The way I do annualized rate of a quarterly growth rate is as follows. I take the end month (Month3) and subtract the start month (Month1) then divide by the start month.

This gives the growth rate for the three month period. So if you want to annualize this (on a simple basis without compoundng), your three month growth rate is 1/4 of the annual rate, so you multply by 4 to get your answer.

In the case you state, it is

800-100=700

700/100= 700%

700% * 4= 2,800%
 
Robert,
When you get percentages that high compounding it makes a huge difference. You can't approximate it by ignoring the compounding factor like you can with smaller percentages.
 
Bryan,

The problem is that this type of growth generally does not last for a full year, unless you are Zimbabwe. So it is terribly misleading to compound the event as though it is going to go on for a year.

The whole idea of annualizing in these cases is to compare apples to apples period. If CPI is coming in at 12%, then I know that 2800% annualized inflation is huge, but to then jump to the "forecast" of compounded 12 months of this distorts the picture.
 
To repeat, everybody, I did not forecast that the Fed would increase reserves by a factor of 4096 from Sept - Sept. I was merely trying to illustrate how much the Fed pumped in during the last three months. I used the same formula for the ECB's 25% figure, so in that respect it was definitely apples to apples.

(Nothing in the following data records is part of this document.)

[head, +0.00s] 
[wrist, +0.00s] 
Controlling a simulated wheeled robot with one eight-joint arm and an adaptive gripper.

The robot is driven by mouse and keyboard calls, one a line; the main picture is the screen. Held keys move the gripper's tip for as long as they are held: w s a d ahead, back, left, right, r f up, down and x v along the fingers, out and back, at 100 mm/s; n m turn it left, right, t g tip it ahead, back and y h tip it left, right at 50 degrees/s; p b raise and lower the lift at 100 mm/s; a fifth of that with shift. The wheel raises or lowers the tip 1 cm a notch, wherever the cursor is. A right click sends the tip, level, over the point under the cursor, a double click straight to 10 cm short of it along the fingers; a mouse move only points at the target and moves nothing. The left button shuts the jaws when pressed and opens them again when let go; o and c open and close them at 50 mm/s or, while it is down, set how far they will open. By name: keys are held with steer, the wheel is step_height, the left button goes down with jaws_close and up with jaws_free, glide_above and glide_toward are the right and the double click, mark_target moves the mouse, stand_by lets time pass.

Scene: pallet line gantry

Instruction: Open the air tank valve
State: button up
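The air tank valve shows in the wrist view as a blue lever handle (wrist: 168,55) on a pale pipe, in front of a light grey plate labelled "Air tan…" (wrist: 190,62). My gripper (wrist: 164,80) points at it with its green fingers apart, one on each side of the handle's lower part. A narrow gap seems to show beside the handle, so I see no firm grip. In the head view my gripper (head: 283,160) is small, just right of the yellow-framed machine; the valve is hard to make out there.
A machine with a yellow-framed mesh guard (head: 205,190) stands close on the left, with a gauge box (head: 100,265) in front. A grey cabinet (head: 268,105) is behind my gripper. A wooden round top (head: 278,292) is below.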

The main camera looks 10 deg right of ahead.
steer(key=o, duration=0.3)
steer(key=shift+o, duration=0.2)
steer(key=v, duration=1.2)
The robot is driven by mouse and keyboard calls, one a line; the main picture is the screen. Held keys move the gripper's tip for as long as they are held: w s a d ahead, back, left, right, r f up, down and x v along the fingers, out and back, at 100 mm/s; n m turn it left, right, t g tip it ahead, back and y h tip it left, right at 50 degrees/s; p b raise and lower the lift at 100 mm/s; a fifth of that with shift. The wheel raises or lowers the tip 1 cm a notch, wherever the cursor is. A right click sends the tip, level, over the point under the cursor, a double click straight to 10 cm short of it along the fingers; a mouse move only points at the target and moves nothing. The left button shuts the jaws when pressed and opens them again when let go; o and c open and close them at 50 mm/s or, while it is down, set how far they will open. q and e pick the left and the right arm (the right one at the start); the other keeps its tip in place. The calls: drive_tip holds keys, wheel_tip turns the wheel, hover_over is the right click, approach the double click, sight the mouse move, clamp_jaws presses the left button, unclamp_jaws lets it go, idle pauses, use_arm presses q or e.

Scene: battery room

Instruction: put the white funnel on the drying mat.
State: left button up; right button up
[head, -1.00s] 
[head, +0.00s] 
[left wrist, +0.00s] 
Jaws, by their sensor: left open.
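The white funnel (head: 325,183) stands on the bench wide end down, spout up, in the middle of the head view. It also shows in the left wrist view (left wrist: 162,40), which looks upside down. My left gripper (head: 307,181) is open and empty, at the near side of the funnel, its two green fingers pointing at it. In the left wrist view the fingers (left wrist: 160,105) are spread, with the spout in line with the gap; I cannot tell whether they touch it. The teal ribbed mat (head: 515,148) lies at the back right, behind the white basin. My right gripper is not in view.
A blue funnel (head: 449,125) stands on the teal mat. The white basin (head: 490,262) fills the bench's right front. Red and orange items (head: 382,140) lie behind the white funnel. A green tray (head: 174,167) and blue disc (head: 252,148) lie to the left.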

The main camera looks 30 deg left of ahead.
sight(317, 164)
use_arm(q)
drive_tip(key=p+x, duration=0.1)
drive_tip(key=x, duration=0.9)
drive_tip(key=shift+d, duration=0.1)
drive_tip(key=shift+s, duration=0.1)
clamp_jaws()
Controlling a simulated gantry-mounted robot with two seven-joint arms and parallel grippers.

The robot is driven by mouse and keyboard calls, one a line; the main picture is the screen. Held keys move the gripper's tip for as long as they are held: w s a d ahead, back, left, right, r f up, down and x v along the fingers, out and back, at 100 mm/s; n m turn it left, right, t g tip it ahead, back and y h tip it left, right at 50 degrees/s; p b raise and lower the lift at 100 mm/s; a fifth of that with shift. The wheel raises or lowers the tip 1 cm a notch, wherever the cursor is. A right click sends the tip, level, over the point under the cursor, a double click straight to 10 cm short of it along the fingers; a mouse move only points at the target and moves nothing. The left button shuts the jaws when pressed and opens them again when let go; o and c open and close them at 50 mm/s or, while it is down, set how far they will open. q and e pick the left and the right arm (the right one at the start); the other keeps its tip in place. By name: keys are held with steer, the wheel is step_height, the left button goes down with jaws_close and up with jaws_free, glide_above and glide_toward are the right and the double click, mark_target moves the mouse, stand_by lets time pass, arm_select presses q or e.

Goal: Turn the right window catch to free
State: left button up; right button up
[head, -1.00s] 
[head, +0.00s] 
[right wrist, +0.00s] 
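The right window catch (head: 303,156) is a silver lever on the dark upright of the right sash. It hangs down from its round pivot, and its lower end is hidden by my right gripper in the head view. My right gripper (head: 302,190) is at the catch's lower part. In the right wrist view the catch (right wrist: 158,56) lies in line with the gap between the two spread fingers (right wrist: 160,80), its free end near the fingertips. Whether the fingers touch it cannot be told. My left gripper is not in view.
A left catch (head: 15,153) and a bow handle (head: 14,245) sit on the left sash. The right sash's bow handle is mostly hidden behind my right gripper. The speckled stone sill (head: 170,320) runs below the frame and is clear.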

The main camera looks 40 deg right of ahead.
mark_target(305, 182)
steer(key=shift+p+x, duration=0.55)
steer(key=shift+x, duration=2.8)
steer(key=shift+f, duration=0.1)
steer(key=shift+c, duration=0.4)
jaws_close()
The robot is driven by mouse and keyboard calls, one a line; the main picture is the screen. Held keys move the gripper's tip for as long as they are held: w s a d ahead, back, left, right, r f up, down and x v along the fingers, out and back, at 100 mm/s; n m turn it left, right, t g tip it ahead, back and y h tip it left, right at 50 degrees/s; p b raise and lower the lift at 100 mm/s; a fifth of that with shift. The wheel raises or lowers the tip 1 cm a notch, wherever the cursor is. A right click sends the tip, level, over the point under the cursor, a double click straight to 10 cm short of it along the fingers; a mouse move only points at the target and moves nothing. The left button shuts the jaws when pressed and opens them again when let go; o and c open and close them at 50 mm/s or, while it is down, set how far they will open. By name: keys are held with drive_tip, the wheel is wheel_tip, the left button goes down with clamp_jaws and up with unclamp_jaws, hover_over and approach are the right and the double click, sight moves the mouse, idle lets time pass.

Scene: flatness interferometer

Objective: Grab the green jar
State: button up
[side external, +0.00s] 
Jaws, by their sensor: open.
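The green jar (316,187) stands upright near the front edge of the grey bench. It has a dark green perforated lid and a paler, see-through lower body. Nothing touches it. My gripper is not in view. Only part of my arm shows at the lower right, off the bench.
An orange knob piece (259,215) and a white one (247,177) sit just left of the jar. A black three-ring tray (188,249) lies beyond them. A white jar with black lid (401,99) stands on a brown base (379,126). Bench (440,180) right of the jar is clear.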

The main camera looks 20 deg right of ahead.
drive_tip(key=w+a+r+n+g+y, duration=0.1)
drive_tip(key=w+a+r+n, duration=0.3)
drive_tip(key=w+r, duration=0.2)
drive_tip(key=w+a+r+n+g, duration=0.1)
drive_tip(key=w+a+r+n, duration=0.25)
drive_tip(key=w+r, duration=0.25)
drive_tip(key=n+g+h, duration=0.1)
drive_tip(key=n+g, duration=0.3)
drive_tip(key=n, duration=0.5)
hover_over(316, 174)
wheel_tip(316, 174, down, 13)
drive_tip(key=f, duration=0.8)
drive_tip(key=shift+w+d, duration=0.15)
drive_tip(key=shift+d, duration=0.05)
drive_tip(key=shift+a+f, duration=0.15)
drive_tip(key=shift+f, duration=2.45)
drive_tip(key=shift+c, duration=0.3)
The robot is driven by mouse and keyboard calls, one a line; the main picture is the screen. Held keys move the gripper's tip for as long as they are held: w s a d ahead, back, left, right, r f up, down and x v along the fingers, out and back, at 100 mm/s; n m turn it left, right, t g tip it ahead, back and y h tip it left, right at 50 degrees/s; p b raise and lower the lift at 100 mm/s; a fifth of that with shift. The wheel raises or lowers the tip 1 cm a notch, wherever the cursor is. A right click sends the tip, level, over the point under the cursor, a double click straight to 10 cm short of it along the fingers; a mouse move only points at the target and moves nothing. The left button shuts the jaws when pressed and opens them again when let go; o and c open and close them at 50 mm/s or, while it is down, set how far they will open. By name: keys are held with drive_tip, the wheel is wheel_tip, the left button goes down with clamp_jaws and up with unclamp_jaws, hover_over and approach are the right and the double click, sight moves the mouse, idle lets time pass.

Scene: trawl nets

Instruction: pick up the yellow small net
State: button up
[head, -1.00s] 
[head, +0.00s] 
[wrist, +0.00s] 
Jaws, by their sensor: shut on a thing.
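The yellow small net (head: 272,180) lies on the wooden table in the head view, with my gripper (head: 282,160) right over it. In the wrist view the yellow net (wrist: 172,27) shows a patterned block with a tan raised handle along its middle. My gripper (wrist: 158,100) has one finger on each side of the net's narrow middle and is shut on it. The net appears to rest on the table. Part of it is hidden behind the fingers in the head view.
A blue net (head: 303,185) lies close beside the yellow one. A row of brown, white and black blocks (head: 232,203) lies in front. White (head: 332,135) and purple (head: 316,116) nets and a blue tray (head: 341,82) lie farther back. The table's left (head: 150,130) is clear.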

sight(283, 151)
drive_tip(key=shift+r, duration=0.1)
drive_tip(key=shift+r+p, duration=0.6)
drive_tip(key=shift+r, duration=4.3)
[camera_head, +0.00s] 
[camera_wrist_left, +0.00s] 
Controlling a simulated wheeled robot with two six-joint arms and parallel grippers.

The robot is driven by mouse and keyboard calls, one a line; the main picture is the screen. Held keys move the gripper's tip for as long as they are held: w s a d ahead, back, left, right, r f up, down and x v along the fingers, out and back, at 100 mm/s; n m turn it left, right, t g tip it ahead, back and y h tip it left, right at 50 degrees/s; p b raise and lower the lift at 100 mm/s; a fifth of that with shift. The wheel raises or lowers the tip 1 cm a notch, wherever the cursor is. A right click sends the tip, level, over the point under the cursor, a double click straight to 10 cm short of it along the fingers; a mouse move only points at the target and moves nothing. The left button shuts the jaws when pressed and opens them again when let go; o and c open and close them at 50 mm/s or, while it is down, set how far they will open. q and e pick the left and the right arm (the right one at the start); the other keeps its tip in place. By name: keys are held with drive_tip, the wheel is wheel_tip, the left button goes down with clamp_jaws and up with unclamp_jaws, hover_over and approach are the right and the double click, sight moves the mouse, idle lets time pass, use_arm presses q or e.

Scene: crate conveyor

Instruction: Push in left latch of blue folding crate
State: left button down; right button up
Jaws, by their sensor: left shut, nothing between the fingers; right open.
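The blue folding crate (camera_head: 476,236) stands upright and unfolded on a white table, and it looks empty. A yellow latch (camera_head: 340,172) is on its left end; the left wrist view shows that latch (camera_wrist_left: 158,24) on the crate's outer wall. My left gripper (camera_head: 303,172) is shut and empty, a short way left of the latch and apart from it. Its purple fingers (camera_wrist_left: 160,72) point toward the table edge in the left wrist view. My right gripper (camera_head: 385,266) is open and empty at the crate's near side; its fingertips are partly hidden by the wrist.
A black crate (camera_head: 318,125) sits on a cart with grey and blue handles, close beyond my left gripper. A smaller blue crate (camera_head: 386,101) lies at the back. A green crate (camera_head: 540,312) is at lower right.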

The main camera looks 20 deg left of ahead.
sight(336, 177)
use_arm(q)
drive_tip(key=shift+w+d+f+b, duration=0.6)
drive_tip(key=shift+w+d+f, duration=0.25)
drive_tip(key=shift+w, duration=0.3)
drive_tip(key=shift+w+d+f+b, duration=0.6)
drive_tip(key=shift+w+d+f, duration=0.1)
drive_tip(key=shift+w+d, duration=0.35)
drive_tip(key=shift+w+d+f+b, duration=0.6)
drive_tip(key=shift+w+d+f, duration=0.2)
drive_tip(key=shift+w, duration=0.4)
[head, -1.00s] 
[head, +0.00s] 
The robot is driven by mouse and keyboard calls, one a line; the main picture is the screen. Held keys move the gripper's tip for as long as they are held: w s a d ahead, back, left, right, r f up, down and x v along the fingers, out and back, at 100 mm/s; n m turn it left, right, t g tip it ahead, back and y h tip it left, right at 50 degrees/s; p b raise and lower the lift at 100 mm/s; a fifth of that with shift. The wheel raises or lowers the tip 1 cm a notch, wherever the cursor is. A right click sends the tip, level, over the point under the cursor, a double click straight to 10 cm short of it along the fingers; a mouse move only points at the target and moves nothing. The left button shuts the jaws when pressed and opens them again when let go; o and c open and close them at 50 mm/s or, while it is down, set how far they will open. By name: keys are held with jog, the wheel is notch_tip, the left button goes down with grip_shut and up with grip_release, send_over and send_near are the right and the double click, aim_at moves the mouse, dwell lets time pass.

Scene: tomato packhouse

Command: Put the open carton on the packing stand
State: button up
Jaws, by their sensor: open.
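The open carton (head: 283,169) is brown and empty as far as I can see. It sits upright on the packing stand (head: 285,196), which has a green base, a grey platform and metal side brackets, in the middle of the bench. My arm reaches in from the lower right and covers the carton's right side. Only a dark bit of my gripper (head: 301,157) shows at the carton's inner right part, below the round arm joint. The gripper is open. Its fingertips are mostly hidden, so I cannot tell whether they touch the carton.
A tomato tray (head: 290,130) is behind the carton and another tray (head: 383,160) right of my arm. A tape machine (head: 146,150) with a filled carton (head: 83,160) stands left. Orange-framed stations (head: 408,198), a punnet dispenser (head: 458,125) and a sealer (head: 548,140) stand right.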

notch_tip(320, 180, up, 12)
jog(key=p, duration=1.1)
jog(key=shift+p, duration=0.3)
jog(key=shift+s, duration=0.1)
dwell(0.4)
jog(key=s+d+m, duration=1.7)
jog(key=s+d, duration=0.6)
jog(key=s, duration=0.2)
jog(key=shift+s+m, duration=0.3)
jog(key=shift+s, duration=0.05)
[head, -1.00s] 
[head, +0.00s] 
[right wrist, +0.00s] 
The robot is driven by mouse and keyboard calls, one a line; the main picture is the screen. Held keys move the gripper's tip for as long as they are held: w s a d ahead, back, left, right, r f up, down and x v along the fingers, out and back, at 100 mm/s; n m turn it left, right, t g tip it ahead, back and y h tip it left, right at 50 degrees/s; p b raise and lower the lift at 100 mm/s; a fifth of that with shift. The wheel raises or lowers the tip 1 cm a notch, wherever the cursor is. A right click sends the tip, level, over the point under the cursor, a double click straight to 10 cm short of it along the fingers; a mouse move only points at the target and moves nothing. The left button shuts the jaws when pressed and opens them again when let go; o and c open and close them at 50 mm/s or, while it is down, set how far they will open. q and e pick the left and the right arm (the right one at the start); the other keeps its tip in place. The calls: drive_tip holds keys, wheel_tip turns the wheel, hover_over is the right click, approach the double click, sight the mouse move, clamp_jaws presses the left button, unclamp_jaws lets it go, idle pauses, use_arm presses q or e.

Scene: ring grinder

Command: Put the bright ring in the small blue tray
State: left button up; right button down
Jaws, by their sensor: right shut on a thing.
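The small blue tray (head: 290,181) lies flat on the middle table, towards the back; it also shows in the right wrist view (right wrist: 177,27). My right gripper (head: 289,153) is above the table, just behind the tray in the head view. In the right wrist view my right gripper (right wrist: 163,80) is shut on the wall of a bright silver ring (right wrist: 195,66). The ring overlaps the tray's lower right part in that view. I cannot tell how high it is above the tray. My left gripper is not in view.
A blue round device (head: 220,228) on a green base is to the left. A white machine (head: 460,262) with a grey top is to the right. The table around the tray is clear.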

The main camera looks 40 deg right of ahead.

Wenzel, I get what you're saying, but by the same token unless we're Zimbabwe, presumably Bernanke isn't going to add $700 billion in reserves every three months, for the next 9 months. So your technique is "wildly misleading" too, right?

I'm falling back on the fact that my formula is the mathematical definition of an annualized rate of growth.

More generally, in finance most things grow exponentially, not linearly.

Now if there is a convention on these things, and everybody reading the newsletter will assume I'm doing it Wenzel's way, then I should have done it that way and clarified "(without compounding)" or something.

Last point in my defense: My technique can yield ludicrous results if you shrink the period. E.g. if you just look at the hour in which $1 billion hits the reserve balance, then you would get "annualized" growth rates in the kajillions.

But I took a 3-month period, which is pretty long. And bank reserves grew by 700%+ in 3 months, aka 400,000% at an annualized rate. :)
 
Wenzel: Now I'm really worried. When you were reporting annualized M2 growth rates on your blog, I thought you were doing it my way! That means inflation of money stock is a lot higher than I had thought, from your figures. :)
 
Surely currency traders know all of this? Perhaps they don't expect the increase in reserves to increase the actual money supply nearly as significantly?
 
What is the difference between the Reserves, the monetary base, and M1? I know currency is at least included in M1, is it included in the monetary base too?
 
Bob,

I don't have any major disagreements with you on this as long as everyone knows how you are calculating your growth rates, the people that come to your blog should have the acumen to understand your point.

But, I'm trying to think if there ever has been a period over the last couple of decades where the annualized compounding of a three month reserve growth has ever matched the actual annual growth rate over that period. (I doubt it.)

Compounding I think is implying activity that is not likely going on (There is not that kind of smoothness to Fed actions), whereas if I take a three month period and multiply by 4,I am saying something like "Look this growth rate is equivalent over 12 months to x%"

BUT in the end I think what is really going on here is that the Feds incredible bursts of huge reserve injections is breaking down back of envelope type calculations.

In short, it's Bernanke's fault :)
 
Out of curiousity, I clicked on the "Compound Annual Rate of Change" graph on FRED. They also show a spike to $400,000%, so the calculation isn't wrong.
 
The link in my previous comment will take you to a "Chart not available" page. Just change the start year to something like 2000 and you'll see the spike.